Required task – Go through the entries below and copy each line containing the word "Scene".

Task data –
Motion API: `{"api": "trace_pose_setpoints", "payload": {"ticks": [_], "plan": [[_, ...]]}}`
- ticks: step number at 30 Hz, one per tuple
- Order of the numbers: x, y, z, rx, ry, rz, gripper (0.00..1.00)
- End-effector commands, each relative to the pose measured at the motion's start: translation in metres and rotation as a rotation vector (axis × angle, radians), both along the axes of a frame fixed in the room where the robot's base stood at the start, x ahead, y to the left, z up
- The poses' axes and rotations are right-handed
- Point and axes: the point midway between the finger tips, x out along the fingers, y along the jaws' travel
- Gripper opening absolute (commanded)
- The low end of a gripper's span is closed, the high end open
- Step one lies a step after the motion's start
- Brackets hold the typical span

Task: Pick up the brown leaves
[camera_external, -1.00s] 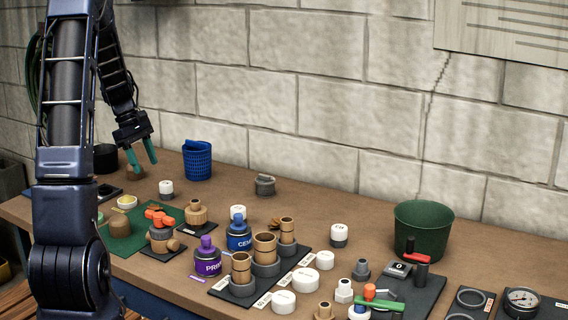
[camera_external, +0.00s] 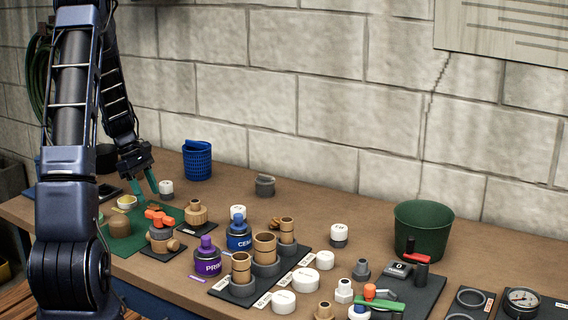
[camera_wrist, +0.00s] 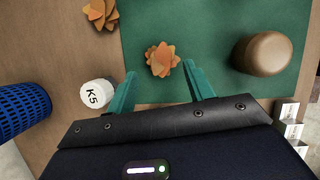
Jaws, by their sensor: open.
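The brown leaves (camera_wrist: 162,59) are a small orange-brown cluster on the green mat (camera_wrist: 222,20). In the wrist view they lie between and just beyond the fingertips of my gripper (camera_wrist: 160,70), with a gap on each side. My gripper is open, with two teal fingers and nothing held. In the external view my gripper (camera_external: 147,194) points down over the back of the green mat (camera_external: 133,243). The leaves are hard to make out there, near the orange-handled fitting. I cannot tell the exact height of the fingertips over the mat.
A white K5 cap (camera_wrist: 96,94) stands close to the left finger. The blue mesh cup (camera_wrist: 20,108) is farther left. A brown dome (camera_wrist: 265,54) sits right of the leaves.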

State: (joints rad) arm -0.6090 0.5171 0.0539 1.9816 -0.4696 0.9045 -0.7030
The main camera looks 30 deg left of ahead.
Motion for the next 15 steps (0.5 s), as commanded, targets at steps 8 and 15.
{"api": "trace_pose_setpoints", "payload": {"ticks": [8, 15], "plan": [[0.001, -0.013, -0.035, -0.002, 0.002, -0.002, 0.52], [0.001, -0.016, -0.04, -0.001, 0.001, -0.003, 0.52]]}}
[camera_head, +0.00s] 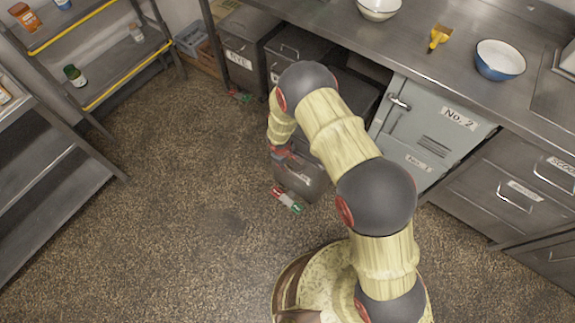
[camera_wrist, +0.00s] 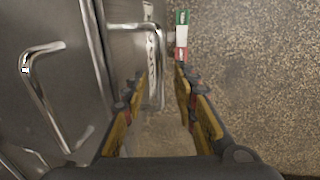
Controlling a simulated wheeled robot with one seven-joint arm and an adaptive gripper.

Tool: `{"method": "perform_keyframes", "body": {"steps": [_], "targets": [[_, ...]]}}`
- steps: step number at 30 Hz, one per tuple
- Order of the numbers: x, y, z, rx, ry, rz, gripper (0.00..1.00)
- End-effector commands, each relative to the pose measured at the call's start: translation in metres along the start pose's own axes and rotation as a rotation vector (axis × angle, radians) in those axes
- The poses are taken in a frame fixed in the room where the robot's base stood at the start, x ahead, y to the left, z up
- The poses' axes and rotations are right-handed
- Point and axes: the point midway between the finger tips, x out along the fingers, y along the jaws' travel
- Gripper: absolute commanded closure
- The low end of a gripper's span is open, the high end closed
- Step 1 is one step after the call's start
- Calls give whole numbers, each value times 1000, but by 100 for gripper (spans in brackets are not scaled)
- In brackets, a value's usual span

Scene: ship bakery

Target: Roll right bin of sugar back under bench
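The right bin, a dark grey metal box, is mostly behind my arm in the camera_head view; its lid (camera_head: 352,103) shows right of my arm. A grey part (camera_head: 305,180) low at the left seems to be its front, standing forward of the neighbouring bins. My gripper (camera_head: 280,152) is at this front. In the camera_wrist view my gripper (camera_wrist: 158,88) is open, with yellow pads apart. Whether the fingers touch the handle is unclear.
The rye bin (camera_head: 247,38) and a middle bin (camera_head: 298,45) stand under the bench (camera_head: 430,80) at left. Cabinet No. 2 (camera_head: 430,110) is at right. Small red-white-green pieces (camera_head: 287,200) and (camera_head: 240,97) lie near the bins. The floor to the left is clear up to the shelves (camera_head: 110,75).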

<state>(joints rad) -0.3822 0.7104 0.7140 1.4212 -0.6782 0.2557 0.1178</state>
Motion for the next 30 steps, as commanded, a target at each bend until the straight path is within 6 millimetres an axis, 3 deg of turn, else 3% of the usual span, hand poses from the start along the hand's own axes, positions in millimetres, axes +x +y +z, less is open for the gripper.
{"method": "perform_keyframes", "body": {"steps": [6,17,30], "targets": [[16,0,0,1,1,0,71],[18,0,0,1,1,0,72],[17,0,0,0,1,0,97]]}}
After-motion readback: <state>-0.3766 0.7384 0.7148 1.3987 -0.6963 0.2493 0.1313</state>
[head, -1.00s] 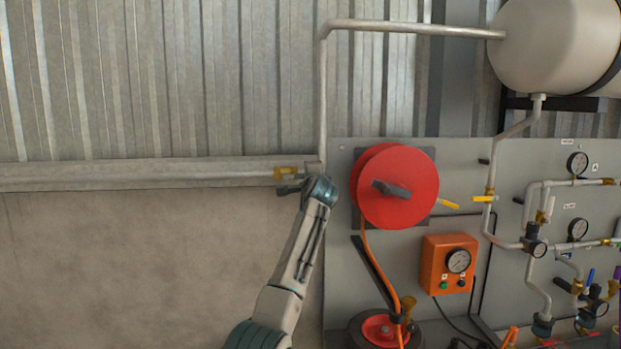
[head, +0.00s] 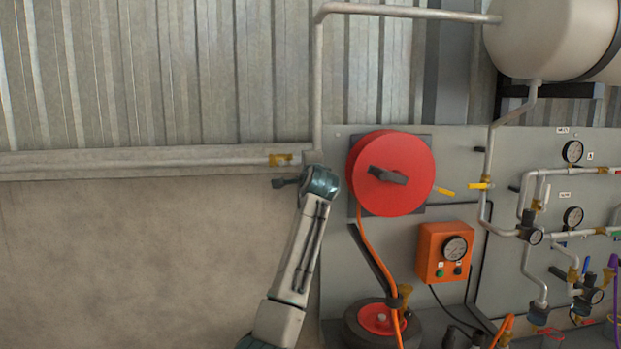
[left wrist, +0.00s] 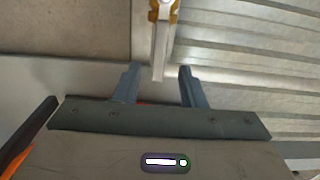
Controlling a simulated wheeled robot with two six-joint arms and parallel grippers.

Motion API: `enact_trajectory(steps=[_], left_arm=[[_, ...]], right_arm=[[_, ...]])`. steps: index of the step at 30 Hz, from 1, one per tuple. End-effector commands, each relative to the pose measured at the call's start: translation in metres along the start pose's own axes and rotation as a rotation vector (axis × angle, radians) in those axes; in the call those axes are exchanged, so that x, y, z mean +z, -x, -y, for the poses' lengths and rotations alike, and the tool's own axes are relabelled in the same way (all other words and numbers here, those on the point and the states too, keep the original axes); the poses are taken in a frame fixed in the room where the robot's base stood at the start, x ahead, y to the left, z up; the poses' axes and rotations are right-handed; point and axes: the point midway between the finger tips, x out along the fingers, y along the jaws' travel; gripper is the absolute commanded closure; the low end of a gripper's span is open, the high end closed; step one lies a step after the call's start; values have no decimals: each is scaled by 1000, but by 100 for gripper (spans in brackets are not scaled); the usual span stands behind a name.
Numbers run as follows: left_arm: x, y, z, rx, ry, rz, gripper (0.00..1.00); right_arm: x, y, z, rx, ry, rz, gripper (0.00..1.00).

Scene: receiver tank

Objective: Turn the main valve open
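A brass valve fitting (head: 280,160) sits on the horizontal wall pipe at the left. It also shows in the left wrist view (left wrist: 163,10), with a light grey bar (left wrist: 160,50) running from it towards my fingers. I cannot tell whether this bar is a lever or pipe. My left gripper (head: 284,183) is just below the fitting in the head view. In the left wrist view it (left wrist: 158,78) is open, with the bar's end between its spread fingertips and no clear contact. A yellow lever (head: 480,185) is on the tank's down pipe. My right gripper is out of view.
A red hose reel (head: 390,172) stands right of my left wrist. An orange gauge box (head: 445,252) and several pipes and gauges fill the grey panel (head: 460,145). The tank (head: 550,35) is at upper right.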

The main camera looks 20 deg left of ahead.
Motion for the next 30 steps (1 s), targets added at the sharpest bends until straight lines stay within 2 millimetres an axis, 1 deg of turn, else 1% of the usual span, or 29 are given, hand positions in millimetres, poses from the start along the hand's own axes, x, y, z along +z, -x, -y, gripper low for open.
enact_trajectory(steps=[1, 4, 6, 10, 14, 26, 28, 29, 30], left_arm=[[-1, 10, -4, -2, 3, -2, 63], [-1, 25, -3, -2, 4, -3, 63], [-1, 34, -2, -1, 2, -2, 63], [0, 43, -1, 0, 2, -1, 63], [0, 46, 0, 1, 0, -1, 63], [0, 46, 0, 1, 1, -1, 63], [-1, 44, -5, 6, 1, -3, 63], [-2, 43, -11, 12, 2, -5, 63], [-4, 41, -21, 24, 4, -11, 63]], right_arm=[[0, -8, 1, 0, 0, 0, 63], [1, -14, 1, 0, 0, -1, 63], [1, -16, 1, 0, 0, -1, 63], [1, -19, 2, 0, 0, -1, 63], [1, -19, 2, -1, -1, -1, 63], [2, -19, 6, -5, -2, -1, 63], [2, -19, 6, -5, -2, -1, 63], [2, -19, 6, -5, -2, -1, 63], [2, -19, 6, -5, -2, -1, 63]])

Task output –
Scene: ship bakery
Scene: receiver tank

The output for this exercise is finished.